Ce film là montre aussi à travers la solidarité silencieuse qui se noue entre Salma et la femme du ministre israélien combien les femmes, par leur courage, par leur ténacité, par leur approche souvent plus concrète de la vie, moins engoncée dans les idéologies et les pouvoirs peuvent apparaître comme l’avenir de l’homme. C’est ce qui rend ce film tonique, lui confère un zeste d’espérance. La femme et de la fille dans les « Toilettes du Pape » sont aussi porteuses de bien plus de force et de positivité que le brave mais velléitaire Bepo qui oscille entre ses enthousiasmes, son activisme aventureux et ses découragements alcoolisés.
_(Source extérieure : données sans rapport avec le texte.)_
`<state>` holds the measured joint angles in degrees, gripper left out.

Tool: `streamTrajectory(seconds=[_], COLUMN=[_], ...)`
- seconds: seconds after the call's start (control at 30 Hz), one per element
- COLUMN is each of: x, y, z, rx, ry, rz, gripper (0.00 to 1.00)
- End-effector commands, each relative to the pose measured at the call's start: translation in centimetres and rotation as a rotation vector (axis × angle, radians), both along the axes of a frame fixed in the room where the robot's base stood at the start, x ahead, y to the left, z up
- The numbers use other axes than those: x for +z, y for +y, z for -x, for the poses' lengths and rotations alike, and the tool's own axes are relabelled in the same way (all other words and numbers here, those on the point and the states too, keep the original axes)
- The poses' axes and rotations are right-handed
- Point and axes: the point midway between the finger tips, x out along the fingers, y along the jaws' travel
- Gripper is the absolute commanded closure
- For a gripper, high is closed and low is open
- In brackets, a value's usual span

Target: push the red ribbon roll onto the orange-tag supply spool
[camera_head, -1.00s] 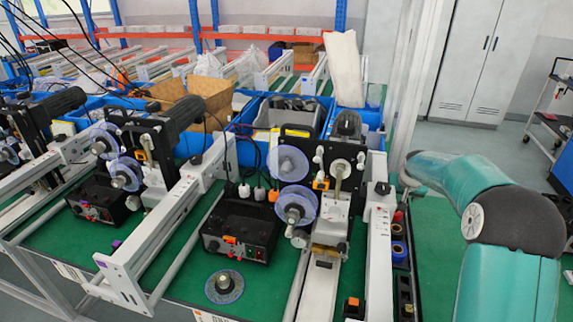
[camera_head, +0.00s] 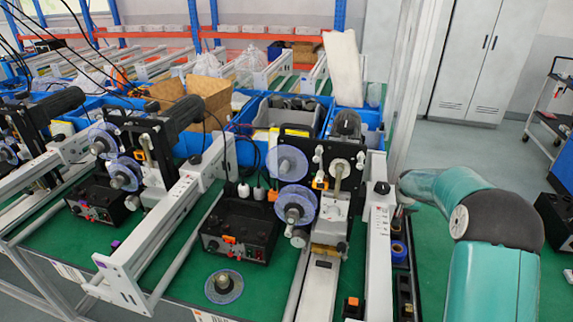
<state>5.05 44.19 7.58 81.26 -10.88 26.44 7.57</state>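Two translucent blue-purple spool discs sit on the black coder in the middle, an upper disc (camera_head: 287,163) and a lower disc (camera_head: 296,205). A small orange tag (camera_head: 272,195) is at their left, and another orange piece (camera_head: 320,184) is at their right. I cannot tell which disc the tag marks. My teal arm comes in from the right, and my gripper (camera_head: 403,202) is at its far end, small and dark, over the narrow parts tray right of the coder. I cannot make out its fingers. The red ribbon roll is not clearly visible.
The narrow tray holds a blue roll (camera_head: 398,251). A white rail (camera_head: 378,255) stands between tray and coder. A loose disc (camera_head: 223,287) lies on the green table, left of the coder. Blue bins stand behind.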

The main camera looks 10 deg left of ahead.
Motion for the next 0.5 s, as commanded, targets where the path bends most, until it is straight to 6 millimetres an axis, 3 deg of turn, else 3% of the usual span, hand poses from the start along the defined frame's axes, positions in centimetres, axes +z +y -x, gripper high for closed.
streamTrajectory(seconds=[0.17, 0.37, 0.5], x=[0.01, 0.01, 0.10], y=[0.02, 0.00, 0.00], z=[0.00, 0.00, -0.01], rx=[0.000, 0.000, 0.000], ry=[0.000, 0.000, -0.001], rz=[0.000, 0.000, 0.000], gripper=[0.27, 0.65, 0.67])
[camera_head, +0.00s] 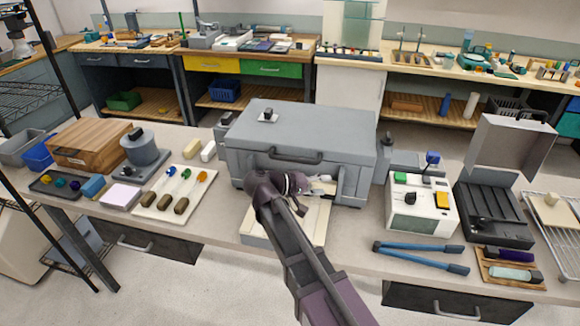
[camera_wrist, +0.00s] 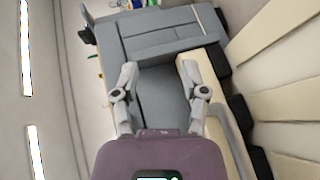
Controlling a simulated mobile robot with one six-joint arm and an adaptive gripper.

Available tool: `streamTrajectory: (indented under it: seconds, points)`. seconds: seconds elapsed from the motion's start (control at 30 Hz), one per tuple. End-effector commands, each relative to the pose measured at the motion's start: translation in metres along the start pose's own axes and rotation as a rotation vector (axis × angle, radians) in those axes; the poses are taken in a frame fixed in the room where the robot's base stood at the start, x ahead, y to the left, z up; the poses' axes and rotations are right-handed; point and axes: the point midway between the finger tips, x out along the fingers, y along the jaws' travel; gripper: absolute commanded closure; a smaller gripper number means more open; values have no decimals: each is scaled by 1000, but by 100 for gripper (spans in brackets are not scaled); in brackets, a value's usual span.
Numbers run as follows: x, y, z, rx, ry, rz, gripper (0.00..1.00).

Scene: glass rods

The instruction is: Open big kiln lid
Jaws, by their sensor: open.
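The big kiln (camera_head: 255,172) is a wide grey box at the middle of the bench in the head view. Its flat grey lid (camera_head: 325,128) looks shut, with a dark bar handle (camera_head: 296,158) on the front. My gripper (camera_head: 322,184) is in front of the kiln, below and slightly right of the handle, apart from it. In the wrist view my gripper (camera_wrist: 158,70) has its two fingers spread with nothing held between them. Grey panels with cream edges (camera_wrist: 165,42) lie beyond the fingers; the handle cannot be made out there.
A cream board (camera_head: 316,225) lies under my arm. A white control box (camera_head: 420,205), blue-handled tongs (camera_head: 420,257) and an open dark case (camera_head: 490,215) stand on the right. A small dark knob (camera_head: 268,115) is on the lid.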

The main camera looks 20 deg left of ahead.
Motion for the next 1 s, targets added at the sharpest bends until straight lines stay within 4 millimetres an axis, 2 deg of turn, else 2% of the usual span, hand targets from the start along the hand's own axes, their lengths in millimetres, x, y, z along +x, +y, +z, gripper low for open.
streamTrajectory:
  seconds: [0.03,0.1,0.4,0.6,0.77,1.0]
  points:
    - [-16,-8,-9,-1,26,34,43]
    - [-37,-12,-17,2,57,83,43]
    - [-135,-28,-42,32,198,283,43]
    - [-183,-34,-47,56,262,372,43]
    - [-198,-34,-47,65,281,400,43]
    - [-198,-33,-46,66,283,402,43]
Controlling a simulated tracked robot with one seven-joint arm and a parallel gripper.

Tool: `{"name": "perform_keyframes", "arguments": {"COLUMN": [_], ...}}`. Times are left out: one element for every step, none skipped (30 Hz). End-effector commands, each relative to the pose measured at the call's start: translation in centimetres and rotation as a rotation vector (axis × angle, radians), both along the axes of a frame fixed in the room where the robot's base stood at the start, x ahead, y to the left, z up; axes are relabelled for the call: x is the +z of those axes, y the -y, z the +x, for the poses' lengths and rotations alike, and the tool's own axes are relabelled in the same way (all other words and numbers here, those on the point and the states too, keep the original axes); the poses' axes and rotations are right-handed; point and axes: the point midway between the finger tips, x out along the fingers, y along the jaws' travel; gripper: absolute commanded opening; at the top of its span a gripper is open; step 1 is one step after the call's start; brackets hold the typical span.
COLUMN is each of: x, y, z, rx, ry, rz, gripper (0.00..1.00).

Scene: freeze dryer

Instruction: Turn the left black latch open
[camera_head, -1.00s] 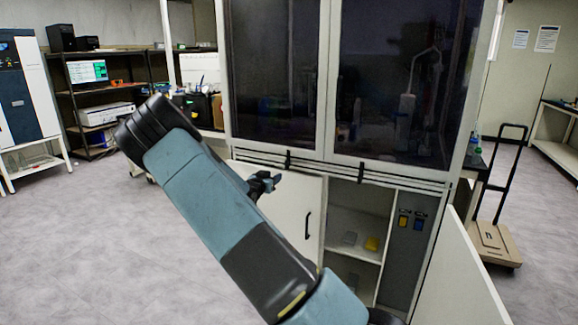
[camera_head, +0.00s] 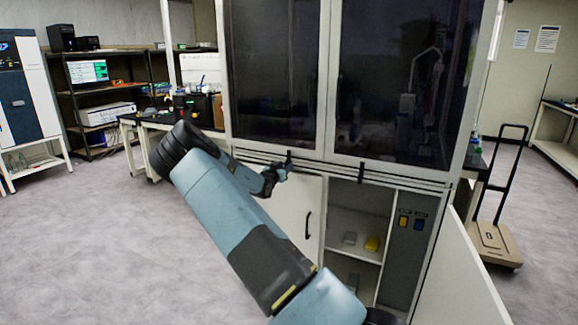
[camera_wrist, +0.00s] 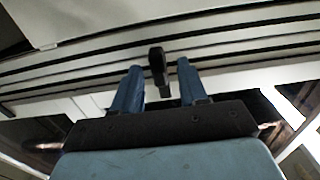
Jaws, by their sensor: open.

Et l’on sent dans « My father, my lord », que c’est d’Esther, la mère, déchirée dans sa chair, plus encore que le père, que pourrait venir la révolte contre des règles absurdes. Toutes ces femmes là, avec leurs différences et leurs contradictions, pourraient entrer dans la magnifique galerie de portraits que Titouan Lamazou a construit dans ses Femmes du Monde, cette magnifique exposition qui m’a fortement marqué et à laquelle je repense souvent. J’ai vu que cette expo était prolongée jusqu’au mois d’août, courez-y si vous ne l’avez pas encore vue...


Citronniers_1

citronniers_3

PS: le jour où je comprendrais (ou que quelqu'un m'expliquera) comment il se fait que parfois canalblog refuse obstinément de centrer les photos, j'aurais fait un grand progrès en tant que canalbloguien!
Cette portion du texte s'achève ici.